The Australian Competition and Consumer Commission has won its court case against Australia’s biggest telecommunication company, Telstra. The case has run for over a year-and-a-half and ended when a federal court fined the telcon A$18.6m (US$16.5m) for…
The Australian Competition and Consumer Commission has won its court case against Australia’s biggest telecommunication company, Telstra. The case has run for over a year-and-a-half and ended when a federal court fined the telcon A$18.6m (US$16.5m) for blocking its competitors access to the telecommunications infrastructure.

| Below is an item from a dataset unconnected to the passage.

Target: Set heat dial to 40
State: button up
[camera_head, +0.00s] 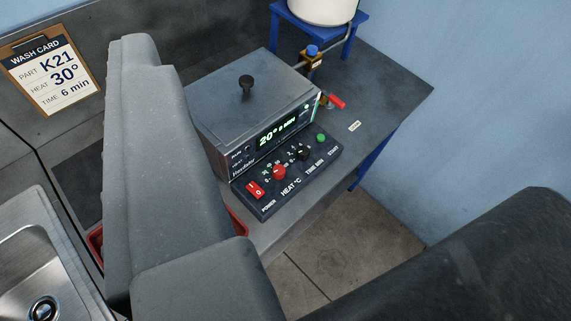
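The red heat dial (279,172) sits on the sloping black control panel (262,208) of a grey wash unit (243,90), above the label HEAT °C. Its scale numbers are small, and I cannot read its pointer surely. The lit display (278,132) shows 20° and a minutes figure too small to read surely. No gripper fingertips can be made out. Large dark parts of mine fill the left middle and the lower right. Nothing of mine visibly touches the dial.
A black time knob (303,153), green start button (321,138) and red power switch (255,190) flank the dial. A red-handled valve (336,102) is behind. The wash card (52,70) reads 30°. A sink (40,265) is at left. Open floor (350,240) lies in front.

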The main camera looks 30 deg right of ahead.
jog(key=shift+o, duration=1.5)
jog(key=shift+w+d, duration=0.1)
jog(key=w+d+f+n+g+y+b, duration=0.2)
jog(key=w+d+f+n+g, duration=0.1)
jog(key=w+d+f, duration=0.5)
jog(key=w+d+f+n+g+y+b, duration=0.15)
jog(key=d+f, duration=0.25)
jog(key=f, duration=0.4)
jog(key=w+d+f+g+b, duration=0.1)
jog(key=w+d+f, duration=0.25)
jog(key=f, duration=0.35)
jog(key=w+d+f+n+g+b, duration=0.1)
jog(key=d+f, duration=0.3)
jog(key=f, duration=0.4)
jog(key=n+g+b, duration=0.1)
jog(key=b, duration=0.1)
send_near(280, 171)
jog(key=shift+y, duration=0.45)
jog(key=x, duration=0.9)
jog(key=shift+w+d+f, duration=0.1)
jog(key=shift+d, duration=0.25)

The ACCC was initially pursuing Telstra for A$34m (US$30.3m) whereas Telstra suggested it could pay A$2-3m (US$1.8-2.7m). Although the judge in the case, Justice Middleton, said that there was no implicit conspiracy by Telstra’s senior executives to block competitors, the court ruled that Telstra took no steps to develop a culture of compliance with its access obligations under the Trade Practices Act and the Telecommunications Act and had contravened its licence on 27 occasions between July 2006 and April 2008, reported The Australian.
The crux of the case revolved around Telstra’s refusal to allow its wholesale competitors, Optus and iiNet access to install their own broadband equipment in seven lucrative metropolitan telephony exchanges.
In election year in Australia, telecommunications has become a political hot potato. The National Broadband Network is spreading itself across the country. Under the Labour plans for the NBN, Telstra will effectively sell off the existing network to the NBN, removing its role in determining exchange access and competing with other ISPs to purchase NBN access at wholesale rates. However, Liberal policy is to ditch the NBN altogether and retain the role of the ACCC in determining access disputes to the existing copper network.